Whenever I would report bullying to the office, it would take at least three weeks for them to bring me into the office to ask what happened — when they even bothered to ask. When they did do something, they would only tell the bully and me that it was nothing more than a misunderstanding. So me losing almost everything I ever took to school to a “gangsta” kid was a misunderstanding on my part.
Administration was more than willing, however, to threaten to throw me in jail when that same kid spread a rumor that I had brought a gun to school (I don’t have one and neither do my parents. He was just trying to get me thrown out of school.) . I got searched not once, but twice by security! They searched me and went through my backpack, but the kid who accused me said I threw the imaginary gun in the trash (This was after they searched me the first time.), but security said they had to check me again. After taking my backpack to search it, they left it unattended and someone stole my CD player that I had brought for band class. They didn’t do anything about that, though.
There were daily occurrences of verbal insults. I would get tackled at least once a week. M things were stolen. I was a regular target of what they called, “Slow Friday” seven days a week. No administrators did anything more than talk to them and say, “Stop, please.” No other actions were taken, but they continued (naturally). I was obviously at the wrong school to be asking for amnesty, considering they pass out bibles once a year (It originally wasn’t optional until recently.). I had no place at that school, and no one cared to do anything to help.
One day, in P.E., it all got to be too hard to handle. My wallet got raided,, my Gatorade got stolen, I was almost “pantsed,” and got tackled then tripped (Just to add to the frustration, the day before, one of my shoes was stolen, just to have to it thrown at my head by the end of the period.). I was furious, tired, and couldn’t handle it anymore. By the end of the period, I had my backpack stolen, as well. That was it! I yelled words too explicit to put in a school essay (I can’t even remember the exact words, because I was blind with rage.). I found my backpack, found the person who took it, hit him firm and hard in the shoulder, and started to walk away, but just as I turned around, he called, “Hey, White Boy!” Realizing I was one of only three white boys in the school, I turned around. He was just finishing shaking off the blow I delivered just seconds before. He jumped up and started giving everything he had, aiming at my stomach, blow after blow, as fast as he could. I thought I was done for, until I realized that the best he could do didn’t hurt. I wanted to feel the excruciating pain from the punches, but I felt nothing. He was pathetic. He and his friends were making my life horrible, but I found out they were nothing but weak, egotistical, and pathetic. I knew then, after he finished his first dose, it wasn’t worth it.

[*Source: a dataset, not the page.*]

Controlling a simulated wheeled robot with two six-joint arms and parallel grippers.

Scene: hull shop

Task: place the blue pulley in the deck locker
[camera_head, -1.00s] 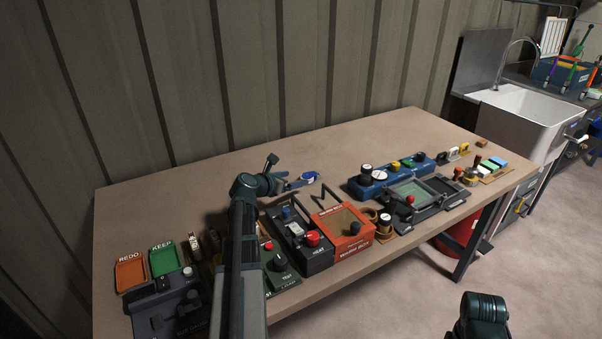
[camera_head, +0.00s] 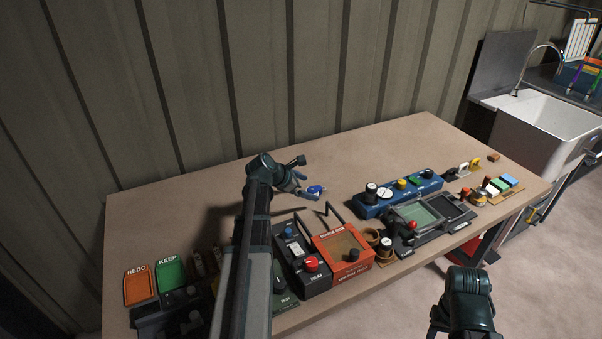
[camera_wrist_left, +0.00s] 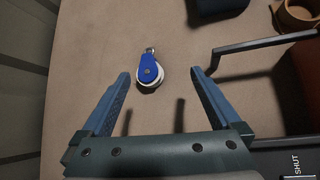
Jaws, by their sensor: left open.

I could have brought him the pain and suffering I went through during the entire school year all in one beating, but was t really worth it? Wouldn’t I be just like the ones who tortured me? I raised my fist for a second time, and the rest of the students in the locker room saw and gathered in a weird oval and started saying things like, “Ooch, White Boy is goin’ down!” and “You in trouble now, Freckles.” Then, it hit me; this was what he wants — a reaction, nothing more. He feeds off this and does anything to get it. I lower my fist, smile give a small laugh, and say to him as he is hopping around with his arms spread wide to draw attention to himself, “You’re pathetic. I’m not wasting my time.” Then, I just walked away, because it was not going to turn out as a fight, but more like a ruthless beating on a weak little kid, and I was raised better than that.
All they ever wanted was a reaction. All these bullies were just trying to get attention by pushing someone different from them under the water until he had to gasp for air. All they wanted was to see if I would drown or come out of the water and swim away.
What I learned that day was that people get singled out for their differences every day, but the bullies use it as a way to boost their own sagging egos. So from that day on, I stood strong on my opinions. I never let anyone else’s opinion of the way I looked, my religion, or anything else about myself effect me emotionally, and I will never let anyone kick me around again!